Quindi, per molti militanti del movimento; l’unica via d’uscita sarà l’esodo dalla politica.
Nel corso degli anni ’70 due tendenze opposte avevano dato forma alle cosiddette “culture giovanili”.
Da una parte vi era la tendenza a guardare con fiducia e ottimismo al futuro e agli sviluppi in campo economico e tecnologico; dall’altro vi era la tendenza “controculturale” che rifiutava l’omologazione e la privazione di libertà, che inevitabilmente si accompagnava alla crescita della società moderna dei consumi.

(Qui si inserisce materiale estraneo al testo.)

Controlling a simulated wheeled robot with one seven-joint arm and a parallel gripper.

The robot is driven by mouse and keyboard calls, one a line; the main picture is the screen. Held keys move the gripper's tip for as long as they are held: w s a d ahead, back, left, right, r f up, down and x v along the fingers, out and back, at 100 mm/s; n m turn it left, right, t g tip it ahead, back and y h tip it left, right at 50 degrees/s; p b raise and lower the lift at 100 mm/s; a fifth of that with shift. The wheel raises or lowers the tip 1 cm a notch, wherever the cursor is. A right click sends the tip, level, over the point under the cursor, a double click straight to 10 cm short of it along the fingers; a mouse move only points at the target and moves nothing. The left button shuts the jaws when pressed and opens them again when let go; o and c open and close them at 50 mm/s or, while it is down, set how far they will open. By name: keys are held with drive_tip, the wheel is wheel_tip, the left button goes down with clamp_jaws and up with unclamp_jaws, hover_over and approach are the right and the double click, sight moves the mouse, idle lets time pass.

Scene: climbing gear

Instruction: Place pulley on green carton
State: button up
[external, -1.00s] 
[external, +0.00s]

Queste due tendenze erano entrambe il frutto diretto dell’etica del benessere e dello sviluppo capitalistico, erano le due facce della stessa medaglia.
Ma negli anni ’70, e in particolare proprio nel 1977, il quadro politico e sociale del paese muta: la crisi violenta rompe ogni fiducia nel futuro e l’orizzonte non appare più rassicurante.
E’ inevitabile che la tendenza che prende il sopravvento è proprio quella “controculturale”, la speranza dei movimenti rivoluzionari lascia il posto ad una cupa disperazione e ad una sfiducia nella modernità negli sviluppi tecnologici.
“I giovani che vengono sulla scena dopo il ’77 sono, in effetti, ben diversi da quelli che li avevano preceduti: essi sono gli spettatori del crollo dei miti sociali del moderno. La crisi di prospettiva della società moderna appare loro come il venir meno di ogni possibilità di futuro.
Il punk è in questo senso la lucida consapevolezza di un mutamento epocale”. [Nanni, Balestrini, Moroni; 1997; pag.629].
In Italia alla speranza e alla violenza dei primi mesi del ’77 si sostituisce un acuto pessimismo, terreno fertile per lo sviluppo del movimento punk.
Le nuove generazioni, soprattutto quelle che provengono dalle realtà di marginalità e miseria della periferia, sono quelle che sentono la crisi in modo più drammatico.
Abbandonano ogni fiducia nel futuro , si spingono verso un rigido rifiuto per tutto ciò che è “società”, mutano il loro atteggiamento nei confronti del lavoro, della politica, della famiglia, dello stile di vita.
Non bisogna attendersi nulla dal futuro perché non c’è futuro per i valori umani, per la solidarietà, per la libertà e per il piacere di vivere.